Li, Bao, Liu, Shengyu, Fan, Minqiang, Zhang, Lei
Powder technology 2019 v.344 pp. 684-692
adsorption, chemical structure, coal, density functional theory, energy, ethylene oxide, hydrogen bonding, hydrophobicity, kaolinite, molecular dynamics, organic matter, powders, simulation models, surfactants
To study the effects of ethylene oxide (EO) number in surfactants on low rank coal (LRC) flotation, dodecyl ethoxyl ethers (C12EOn) with three different EO numbers were selected and their adsorption and flotation behaviors were experimentally investigated. The results show that all C12EOn can obtain the same maximum flotation recovery. Increasing the number of EO in C12EOn lowers the necessary amount of reagent. Greater selectivity can be achieved with increasing EO number in C12EOn.

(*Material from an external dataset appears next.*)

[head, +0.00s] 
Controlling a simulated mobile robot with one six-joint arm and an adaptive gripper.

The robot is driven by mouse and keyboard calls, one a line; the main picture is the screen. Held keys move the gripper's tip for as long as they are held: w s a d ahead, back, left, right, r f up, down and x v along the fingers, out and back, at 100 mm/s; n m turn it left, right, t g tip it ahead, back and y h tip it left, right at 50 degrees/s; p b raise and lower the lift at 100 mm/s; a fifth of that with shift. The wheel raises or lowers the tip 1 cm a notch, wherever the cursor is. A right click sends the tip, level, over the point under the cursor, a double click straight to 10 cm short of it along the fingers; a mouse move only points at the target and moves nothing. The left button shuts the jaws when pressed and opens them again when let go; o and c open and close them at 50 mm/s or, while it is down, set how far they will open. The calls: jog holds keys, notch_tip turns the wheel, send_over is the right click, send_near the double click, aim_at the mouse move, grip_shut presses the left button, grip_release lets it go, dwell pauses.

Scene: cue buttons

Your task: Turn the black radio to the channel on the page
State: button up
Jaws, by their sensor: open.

Furthermore, the surface model of LRC (organic matter) and kaolinite (representative of mineral matter) was constructed, and the adsorption behavior of C12EOn on the LRC surface was analyzed based on the adsorption configuration, interaction energy, hydrogen bond interaction and surface areas. The calculated results show that increasing the EO number in C12EOn could accelerate the interaction between LRC and C12EOn at low surfactant concentrations. Since the same chemical structure of C12EOn, increasing the EO number does not make any significant difference in their interaction when the surfactant concentration is high. A combined theoretical approach [density functional theory (DFT) calculations and molecular dynamics simulations (MD)] was adopted to investigate the microscopic mechanism of the increase in LRC hydrophobicity by C12EOn adsorption. Finally, the competitive adsorption of C12EOn between organic matter and kaolinite was studied. The research results indicate that the selectivity is higher with increasing EO number in C12EOn, which is consistent with the experimental results. The microscopic mechanism of EO groups in surfactants on LRC flotation discussed in this study may have potential use in surfactant design and selection.